THE REQUEST: Select all lines holding the word "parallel" from the entries that follow.

DATA IN THIS EXERCISE:
((

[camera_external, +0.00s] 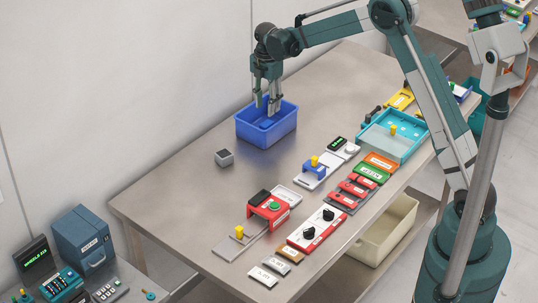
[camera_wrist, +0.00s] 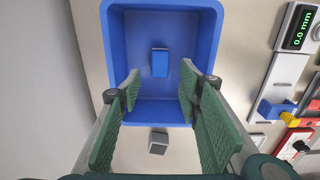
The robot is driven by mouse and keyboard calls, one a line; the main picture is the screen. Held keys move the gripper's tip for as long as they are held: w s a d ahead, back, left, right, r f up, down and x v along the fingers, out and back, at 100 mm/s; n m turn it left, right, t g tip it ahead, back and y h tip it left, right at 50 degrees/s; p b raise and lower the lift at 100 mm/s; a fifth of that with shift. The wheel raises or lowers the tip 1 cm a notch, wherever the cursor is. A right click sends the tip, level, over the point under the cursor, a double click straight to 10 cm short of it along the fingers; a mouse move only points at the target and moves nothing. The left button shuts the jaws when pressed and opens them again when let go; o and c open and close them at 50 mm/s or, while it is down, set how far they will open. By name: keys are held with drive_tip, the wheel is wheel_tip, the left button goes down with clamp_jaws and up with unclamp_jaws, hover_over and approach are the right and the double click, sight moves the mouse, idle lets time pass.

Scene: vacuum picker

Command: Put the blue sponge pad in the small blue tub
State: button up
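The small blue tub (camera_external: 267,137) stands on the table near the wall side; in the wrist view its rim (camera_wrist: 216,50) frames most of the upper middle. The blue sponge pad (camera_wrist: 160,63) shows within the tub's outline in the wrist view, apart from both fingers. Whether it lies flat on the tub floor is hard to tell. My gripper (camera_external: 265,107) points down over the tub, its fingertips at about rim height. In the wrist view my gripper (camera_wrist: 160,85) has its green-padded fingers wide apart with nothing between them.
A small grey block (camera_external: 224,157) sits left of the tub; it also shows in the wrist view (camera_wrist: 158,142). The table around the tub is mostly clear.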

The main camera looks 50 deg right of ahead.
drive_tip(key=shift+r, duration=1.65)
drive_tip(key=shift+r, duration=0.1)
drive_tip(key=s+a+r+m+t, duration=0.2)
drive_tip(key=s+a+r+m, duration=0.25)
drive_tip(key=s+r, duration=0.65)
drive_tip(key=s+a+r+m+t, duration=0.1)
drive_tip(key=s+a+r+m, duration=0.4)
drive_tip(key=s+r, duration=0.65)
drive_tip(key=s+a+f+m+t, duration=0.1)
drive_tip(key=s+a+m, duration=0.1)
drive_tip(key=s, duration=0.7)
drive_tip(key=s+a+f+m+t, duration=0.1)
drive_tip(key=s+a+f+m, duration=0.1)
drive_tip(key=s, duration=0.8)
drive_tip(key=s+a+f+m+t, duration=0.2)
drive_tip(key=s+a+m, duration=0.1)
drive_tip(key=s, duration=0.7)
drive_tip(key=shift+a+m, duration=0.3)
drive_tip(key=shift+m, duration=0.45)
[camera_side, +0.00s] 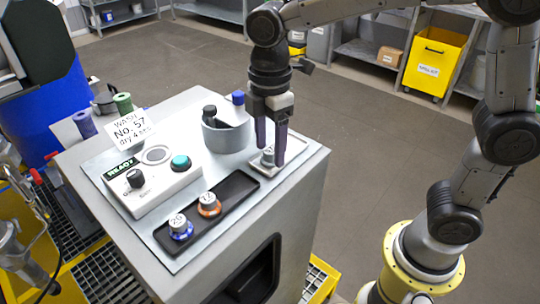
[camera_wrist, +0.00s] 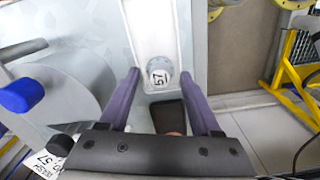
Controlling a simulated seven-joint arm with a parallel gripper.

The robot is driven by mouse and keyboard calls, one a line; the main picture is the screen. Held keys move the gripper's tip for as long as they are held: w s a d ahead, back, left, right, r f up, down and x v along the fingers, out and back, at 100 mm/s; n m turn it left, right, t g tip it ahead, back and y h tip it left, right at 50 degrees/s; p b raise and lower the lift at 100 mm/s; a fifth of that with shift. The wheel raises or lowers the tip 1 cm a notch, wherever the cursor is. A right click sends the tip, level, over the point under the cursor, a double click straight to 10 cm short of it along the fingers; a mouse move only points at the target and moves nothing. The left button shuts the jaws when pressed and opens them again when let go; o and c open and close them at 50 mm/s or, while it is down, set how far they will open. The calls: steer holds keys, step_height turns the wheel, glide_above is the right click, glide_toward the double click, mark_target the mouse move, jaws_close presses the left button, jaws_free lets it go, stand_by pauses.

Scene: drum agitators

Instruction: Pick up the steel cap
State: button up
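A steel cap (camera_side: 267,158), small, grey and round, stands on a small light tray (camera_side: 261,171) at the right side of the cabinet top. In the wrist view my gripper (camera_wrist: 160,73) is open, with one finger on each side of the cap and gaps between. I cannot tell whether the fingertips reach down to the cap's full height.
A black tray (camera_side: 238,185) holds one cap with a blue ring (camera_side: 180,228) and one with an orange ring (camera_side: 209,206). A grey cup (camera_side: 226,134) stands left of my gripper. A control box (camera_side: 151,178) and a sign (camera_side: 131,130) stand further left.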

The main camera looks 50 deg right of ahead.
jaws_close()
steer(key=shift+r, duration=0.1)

))
((

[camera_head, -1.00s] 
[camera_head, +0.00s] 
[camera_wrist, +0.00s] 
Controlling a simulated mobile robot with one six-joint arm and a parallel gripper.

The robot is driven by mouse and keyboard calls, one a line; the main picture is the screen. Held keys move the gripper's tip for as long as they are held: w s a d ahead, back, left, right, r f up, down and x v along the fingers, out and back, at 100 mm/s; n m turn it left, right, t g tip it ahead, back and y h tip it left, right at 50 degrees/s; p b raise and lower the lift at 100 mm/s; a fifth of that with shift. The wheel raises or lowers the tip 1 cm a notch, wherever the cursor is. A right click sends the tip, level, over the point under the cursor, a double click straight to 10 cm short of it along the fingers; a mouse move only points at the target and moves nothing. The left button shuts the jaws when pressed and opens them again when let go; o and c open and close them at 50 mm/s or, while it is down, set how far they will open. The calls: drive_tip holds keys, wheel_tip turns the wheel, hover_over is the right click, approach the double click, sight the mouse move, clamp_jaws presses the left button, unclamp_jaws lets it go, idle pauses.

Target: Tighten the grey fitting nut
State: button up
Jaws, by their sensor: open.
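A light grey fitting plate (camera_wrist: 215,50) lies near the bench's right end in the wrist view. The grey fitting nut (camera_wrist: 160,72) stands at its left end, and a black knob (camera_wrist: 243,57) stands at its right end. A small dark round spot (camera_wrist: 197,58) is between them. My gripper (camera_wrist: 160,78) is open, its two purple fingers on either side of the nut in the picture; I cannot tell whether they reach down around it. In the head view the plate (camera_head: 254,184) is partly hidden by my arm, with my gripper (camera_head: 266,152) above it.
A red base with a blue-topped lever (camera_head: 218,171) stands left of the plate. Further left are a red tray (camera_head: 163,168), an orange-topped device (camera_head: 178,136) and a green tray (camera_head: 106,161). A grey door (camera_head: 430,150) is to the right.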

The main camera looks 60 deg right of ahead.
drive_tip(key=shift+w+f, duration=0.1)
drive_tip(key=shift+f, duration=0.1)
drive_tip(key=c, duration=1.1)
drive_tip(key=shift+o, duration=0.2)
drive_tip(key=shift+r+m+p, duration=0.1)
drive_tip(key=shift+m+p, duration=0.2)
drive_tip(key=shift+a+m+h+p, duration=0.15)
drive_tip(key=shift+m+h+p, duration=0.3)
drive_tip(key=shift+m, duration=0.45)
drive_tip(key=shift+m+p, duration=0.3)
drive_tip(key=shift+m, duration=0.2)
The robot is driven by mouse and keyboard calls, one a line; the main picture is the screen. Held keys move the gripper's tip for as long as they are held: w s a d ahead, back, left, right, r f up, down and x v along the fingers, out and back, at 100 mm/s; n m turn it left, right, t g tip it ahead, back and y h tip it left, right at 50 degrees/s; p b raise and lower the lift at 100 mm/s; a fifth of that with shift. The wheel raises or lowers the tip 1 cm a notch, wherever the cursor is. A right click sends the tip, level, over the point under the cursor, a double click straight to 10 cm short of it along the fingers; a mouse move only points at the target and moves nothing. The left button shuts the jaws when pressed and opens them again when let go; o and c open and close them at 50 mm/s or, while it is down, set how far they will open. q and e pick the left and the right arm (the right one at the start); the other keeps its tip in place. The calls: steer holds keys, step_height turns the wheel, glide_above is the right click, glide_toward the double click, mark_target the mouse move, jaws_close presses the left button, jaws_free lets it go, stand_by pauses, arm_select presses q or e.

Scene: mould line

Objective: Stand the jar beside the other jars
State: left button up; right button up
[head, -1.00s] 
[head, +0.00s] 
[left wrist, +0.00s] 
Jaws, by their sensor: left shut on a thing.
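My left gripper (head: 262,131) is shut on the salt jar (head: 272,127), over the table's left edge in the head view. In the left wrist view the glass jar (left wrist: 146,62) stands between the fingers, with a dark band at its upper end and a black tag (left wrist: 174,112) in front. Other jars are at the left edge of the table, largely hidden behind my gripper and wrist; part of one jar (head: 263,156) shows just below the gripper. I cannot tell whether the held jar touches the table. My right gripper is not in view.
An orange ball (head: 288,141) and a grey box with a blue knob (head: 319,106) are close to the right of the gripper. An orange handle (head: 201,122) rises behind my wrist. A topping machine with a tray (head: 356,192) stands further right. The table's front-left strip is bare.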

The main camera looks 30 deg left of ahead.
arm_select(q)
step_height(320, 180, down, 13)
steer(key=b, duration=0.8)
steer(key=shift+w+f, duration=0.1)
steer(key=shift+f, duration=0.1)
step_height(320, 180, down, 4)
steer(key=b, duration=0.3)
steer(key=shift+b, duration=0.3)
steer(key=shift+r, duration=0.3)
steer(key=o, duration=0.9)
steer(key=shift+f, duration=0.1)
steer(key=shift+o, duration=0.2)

))
((

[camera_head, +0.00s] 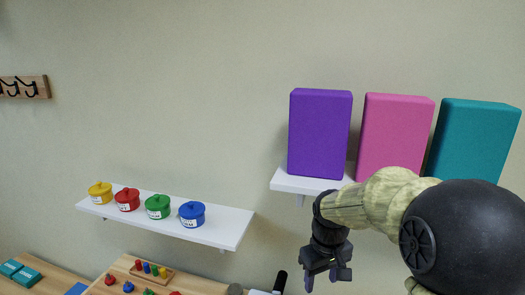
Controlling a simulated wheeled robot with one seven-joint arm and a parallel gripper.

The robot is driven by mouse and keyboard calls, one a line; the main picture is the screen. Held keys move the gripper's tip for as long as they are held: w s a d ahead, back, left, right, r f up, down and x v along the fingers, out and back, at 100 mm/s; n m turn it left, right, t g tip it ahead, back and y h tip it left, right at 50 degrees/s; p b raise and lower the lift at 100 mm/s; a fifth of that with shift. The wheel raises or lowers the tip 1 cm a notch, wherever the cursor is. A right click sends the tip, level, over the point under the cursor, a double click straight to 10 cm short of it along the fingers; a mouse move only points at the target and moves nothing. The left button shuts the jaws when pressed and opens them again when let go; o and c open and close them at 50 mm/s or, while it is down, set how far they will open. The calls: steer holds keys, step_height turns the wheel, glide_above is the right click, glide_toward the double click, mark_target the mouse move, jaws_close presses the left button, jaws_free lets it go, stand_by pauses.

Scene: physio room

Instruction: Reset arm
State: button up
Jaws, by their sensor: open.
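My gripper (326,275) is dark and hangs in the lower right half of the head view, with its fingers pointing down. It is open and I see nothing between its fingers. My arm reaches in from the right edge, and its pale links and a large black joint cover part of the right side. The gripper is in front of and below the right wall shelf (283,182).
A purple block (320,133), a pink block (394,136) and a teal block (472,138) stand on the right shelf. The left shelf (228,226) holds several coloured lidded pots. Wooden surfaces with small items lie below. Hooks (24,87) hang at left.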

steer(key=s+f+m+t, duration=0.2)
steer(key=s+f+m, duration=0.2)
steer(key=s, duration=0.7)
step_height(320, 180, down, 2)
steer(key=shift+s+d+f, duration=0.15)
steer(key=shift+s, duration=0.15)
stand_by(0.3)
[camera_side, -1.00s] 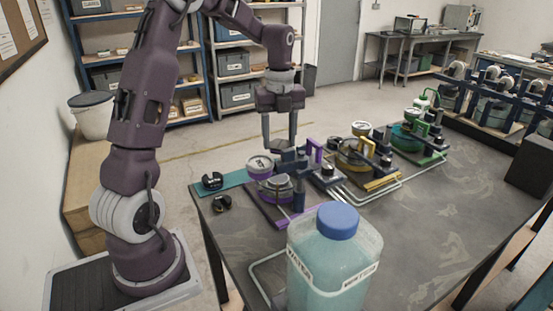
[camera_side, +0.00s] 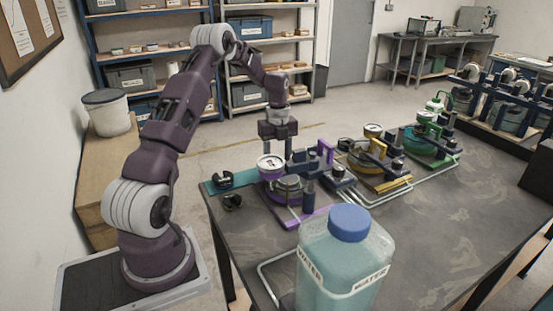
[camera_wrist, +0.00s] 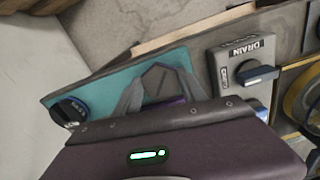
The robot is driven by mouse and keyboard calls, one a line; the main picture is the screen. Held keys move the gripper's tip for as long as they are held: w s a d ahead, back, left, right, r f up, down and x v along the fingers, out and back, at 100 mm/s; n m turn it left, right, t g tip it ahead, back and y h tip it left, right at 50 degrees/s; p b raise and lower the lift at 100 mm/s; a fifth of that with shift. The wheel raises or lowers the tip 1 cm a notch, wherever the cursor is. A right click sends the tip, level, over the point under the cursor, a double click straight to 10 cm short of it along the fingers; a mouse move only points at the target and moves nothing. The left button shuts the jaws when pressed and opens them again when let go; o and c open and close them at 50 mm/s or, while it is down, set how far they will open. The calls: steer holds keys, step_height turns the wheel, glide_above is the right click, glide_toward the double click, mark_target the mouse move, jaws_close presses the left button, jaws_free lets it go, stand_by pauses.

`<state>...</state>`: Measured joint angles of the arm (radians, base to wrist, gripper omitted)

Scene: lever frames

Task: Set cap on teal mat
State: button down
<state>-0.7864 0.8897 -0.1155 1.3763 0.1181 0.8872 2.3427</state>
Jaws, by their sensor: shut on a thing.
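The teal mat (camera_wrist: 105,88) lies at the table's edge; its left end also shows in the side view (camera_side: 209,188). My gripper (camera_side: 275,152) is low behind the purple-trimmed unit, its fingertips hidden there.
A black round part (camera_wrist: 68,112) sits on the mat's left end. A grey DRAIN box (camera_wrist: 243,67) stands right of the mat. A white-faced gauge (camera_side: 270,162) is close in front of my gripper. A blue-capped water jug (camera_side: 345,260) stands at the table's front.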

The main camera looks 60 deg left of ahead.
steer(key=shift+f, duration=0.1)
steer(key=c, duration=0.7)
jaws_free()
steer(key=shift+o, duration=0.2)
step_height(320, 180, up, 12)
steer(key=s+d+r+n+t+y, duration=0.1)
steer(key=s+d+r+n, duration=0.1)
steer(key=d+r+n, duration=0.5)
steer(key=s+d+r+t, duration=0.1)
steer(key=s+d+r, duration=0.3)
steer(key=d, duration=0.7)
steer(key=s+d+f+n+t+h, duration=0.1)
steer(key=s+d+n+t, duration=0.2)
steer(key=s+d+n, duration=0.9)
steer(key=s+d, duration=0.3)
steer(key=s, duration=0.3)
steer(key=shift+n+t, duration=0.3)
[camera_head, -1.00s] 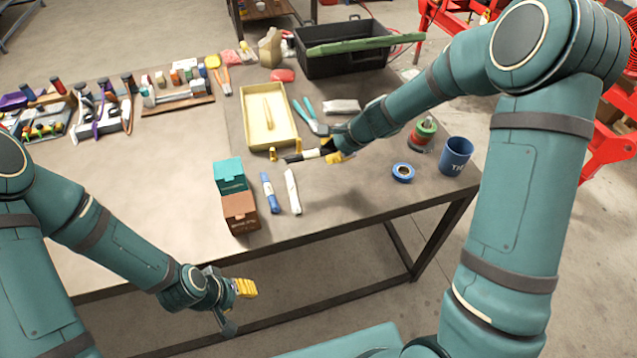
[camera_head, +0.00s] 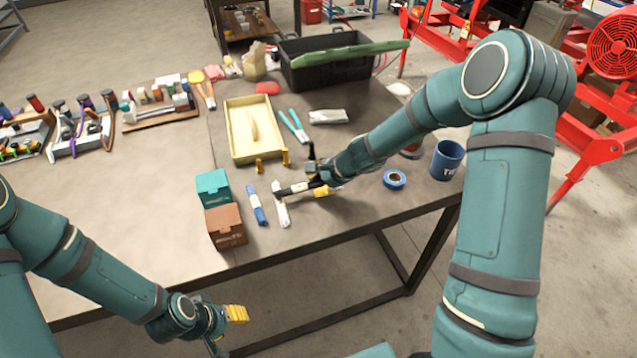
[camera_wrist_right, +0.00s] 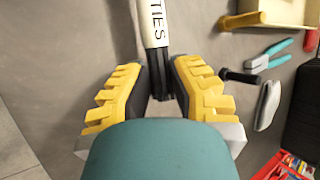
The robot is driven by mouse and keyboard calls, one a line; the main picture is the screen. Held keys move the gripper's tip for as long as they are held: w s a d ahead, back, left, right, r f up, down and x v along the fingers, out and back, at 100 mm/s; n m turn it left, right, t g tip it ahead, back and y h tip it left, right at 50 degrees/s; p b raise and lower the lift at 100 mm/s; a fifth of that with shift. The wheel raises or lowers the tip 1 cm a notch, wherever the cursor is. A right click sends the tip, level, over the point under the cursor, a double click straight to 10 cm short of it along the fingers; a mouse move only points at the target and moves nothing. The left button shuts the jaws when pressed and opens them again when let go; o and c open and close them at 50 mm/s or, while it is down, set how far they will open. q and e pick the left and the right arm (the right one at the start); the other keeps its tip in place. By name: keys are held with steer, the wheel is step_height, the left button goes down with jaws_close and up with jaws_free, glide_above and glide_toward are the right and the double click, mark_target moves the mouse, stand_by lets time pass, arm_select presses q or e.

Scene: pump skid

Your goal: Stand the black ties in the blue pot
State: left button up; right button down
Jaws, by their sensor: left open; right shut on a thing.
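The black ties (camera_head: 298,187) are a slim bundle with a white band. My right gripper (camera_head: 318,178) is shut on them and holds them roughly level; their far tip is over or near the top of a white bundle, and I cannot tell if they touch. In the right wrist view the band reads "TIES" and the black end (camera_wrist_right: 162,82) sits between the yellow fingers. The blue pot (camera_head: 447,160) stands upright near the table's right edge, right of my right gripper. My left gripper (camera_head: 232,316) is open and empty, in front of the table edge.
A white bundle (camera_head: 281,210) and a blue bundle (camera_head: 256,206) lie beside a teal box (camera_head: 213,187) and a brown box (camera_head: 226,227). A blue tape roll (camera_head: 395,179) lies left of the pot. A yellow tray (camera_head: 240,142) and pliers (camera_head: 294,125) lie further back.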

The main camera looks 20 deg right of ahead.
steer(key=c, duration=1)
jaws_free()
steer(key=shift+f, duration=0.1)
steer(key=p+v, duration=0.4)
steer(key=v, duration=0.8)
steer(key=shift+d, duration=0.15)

))

CORRECT OUTPUT:
Controlling a simulated seven-joint arm with a parallel gripper.
Controlling a simulated mobile robot with one six-joint arm and a parallel gripper.
Controlling a simulated wheeled robot with one seven-joint arm and a parallel gripper.

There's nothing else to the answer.